Blue carbon ecosystems play a vital role in mitigating climate change by capturing and storing significant amounts of carbon dioxide from the atmosphere. These coastal and marine habitats not only serve as powerful carbon sinks but also provide essential ecological functions that support biodiversity, protect shorelines, and sustain local economies. The primary types of blue carbon ecosystems include:

• Mangrove Forests: Their intricate root systems trap carbon-rich sediments, protect coastlines, and serve as critical habitats for fish and crabs. ‍
• Seagrass: These underwater plants absorb carbon and store it in sediment, improve water quality, and reduce erosion. ‍
• Salt marshes: Though less common in Indonesia, these tidal wetlands are extremely efficient at storing carbon^[Ref].

Benefits of Blue Carbon

Beyond their role as critical carbon sinks, blue carbon ecosystems deliver a wide range of co-benefits that extend far beyond climate mitigation alone. These ecosystems provide essential services that contribute to coastal resilience, ecosystem health, and the wellbeing of surrounding communities. The key benefits include:

• Climate Mitigation, Blue Carbon ecosystems can store up to 10 times more carbon than terrestrial forests, with 50–99% of that carbon sequestered in soil up to 6 meters deep^[Ref]. ‍
• Coastal Protection, While mangrove roots dissipate wave energy and protect the shoreline, seagrass beds stabilize the underwater environment by trapping sediments and limiting coastal erosion. ‍
• Water Quality Enhancement, Salt marshes and seagrasses filter pollutants like heavy metals and excess nutrients, preventing eutrophication. ‍
• Marine Life Support, These ecosystems serve as nurseries for economically and ecologically important species like fish and shellfish. ‍
• Local Economic Opportunities, Blue Carbon ecosystems contribute to local economies by creating livelihoods in sustainable fisheries, ecotourism ventures, and coastal rehabilitation projects.

Threats to Blue Carbon Ecosystems

Unfortunately, Blue Carbon potential is under threat.
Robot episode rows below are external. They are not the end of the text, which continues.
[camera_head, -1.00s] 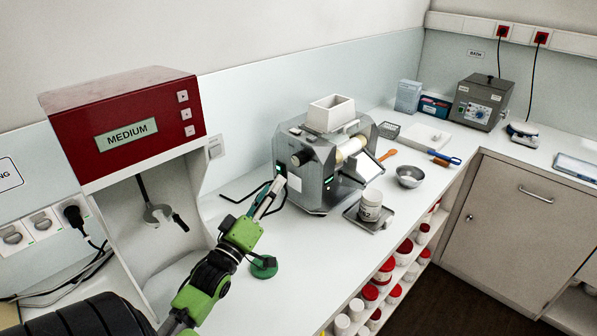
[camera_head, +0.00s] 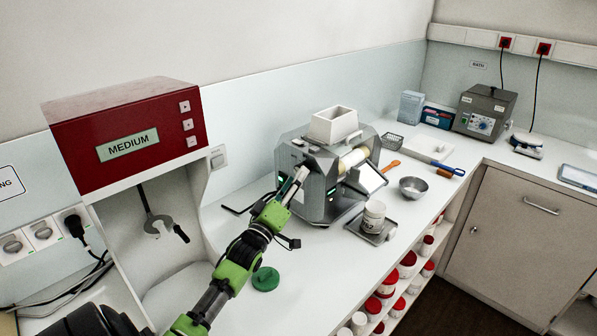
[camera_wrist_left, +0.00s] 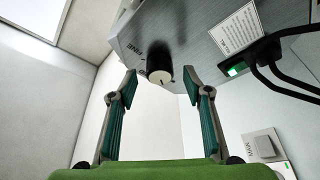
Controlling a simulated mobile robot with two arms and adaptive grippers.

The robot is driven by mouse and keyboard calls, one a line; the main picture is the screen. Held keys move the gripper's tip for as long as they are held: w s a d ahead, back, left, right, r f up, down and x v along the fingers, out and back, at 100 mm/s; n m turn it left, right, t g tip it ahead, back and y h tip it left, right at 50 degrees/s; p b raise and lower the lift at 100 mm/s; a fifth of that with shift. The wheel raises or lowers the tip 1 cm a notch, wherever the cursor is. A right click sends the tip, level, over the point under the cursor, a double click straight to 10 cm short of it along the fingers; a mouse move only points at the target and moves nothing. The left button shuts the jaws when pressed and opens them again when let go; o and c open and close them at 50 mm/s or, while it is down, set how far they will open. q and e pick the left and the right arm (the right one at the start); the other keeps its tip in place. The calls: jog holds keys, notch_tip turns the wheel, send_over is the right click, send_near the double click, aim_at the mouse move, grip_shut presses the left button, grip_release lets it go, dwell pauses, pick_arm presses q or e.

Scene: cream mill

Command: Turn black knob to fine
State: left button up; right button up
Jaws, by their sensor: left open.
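The grey mill (camera_head: 318,192) stands on the white counter, with a white hopper (camera_head: 333,126) on top. My left gripper (camera_head: 296,182) is at the mill's near left side and hides the knob in the head view. In the left wrist view the black knob (camera_wrist_left: 158,58) sticks out of the mill's grey panel (camera_wrist_left: 197,40), its pale end face towards the camera. The left gripper (camera_wrist_left: 159,80) is open there, one finger on each side of the knob end, with gaps visible. My right gripper is not in view.
A red box (camera_head: 130,128) labelled MEDIUM is at the left. A jar (camera_head: 374,215) stands on a small tray right of the mill, near a metal bowl (camera_head: 413,187). A green lid-like object (camera_head: 265,279) lies on the counter. Black cables (camera_wrist_left: 285,75) run beside the mill panel.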

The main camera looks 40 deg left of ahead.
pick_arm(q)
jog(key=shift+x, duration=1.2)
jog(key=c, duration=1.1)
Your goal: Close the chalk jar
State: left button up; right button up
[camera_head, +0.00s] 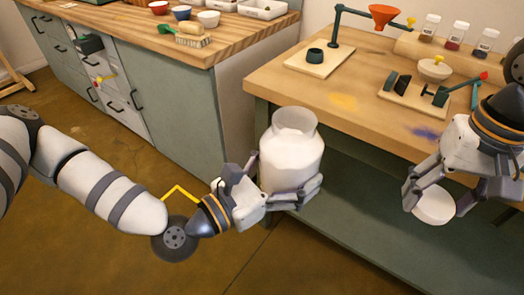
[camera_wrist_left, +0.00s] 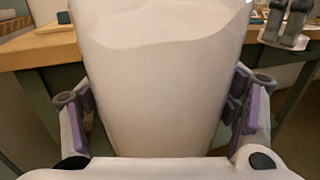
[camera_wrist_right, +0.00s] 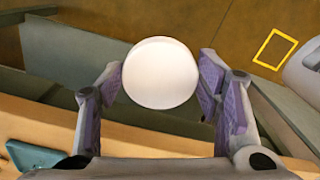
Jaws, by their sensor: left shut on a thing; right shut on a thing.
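The white chalk jar (camera_head: 290,150) is held upright, with its open mouth facing up, in front of the table's left end. My left gripper (camera_head: 284,196) is shut around its body. In the left wrist view the jar (camera_wrist_left: 165,75) fills the middle between the fingers. A round white lid (camera_head: 434,205) is in my right gripper (camera_head: 432,198), to the right of the jar and apart from it. In the right wrist view the lid (camera_wrist_right: 160,73) sits between the fingertips. The jar's contents above its pale lower part cannot be told clearly.
The wooden table (camera_head: 345,100) stands behind both grippers, with a funnel stand (camera_head: 382,16), a small press (camera_head: 408,92) and several small pigment jars (camera_head: 460,33) on it. A cabinet (camera_head: 150,85) with bowls and a brush (camera_head: 183,38) is at the left. Open floor lies in front.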

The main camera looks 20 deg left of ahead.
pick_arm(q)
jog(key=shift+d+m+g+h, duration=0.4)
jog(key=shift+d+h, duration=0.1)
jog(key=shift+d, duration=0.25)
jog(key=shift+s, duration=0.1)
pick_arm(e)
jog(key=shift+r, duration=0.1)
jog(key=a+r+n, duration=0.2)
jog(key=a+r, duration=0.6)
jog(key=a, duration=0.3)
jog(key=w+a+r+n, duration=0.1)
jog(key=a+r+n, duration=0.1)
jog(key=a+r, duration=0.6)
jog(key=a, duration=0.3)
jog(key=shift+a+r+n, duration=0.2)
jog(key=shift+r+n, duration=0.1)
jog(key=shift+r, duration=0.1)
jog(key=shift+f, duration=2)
In the past 50 years, 25–50% of vegetated coastal areas have been lost due to:

• Land conversion for industry, settlements, and aquaculture
• Deforestation and pollution
• Climate change and sea-level rise

When damaged, these ecosystems can release previously stored carbon back into the atmosphere, worsening climate change.

Science and Technology Behind Blue Carbon

Scientists use a range of techniques to measure carbon stored in coastal sediments, including sediment core sampling, where long tubes collect sediment layers. Institutions like the IAEA Marine Environment Laboratories use nuclear and isotopic techniques (e.g., Pb-210 and Cs-137) to determine sedimentation and carbon accumulation rates over recent decades^[Ref]. These methods offer valuable data on the effectiveness of carbon storage in coastal ecosystems.

Blue Carbon as a Nature-based Climate Solution

Investing in the preservation and restoration of Blue Carbon ecosystems is a powerful nature-based solution that aligns with the goals of the Paris Agreement and the Sustainable Development Goals (SDGs). By protecting coastal areas such as mangroves, seagrass meadows, and salt marshes, we prevent the release of vast amounts of carbon stored in their deep soils, carbon that could otherwise accelerate climate change if disturbed. At the same time, these ecosystems act as natural buffers against coastal disasters, reducing the risk of storm surges and erosion while enhancing the climate resilience of nearby communities. Furthermore, healthy coastal ecosystems play a vital role in supporting food security through sustainable fisheries and contribute to local economies by providing livelihoods for millions of people who depend on marine resources.

Blue Carbon in Indonesia: Great Potential, Greater Responsibility

With over 3 million hectares of mangroves, Indonesia holds the world’s largest Blue Carbon reserves^[Ref]. Priority regions such as Kalimantan, Papua, and Sumatra’s coastal areas are focal points for restoration and conservation.

The government, alongside NGOs and international partners, has launched initiatives to restore mangroves and seagrass meadows, while integrating Blue Carbon strategies into national climate policies.

What Can We Do?

Protecting coastal ecosystems is a shared responsibility. Simple actions like:

• Reducing plastic waste
• Respecting marine habitats while traveling
• Supporting eco-friendly local products
• Participating in mangrove planting and restoration programs

are meaningful steps to ensure Blue Carbon remains intact and actively helps mitigate the climate crisis.

Conclusion

Blue Carbon is more than a scientific term; —it represents hope for a balanced future between humanity and nature. By conserving coastal ecosystems, we are not only protecting shorelines but also securing one of the Earth’s most vital climate buffers.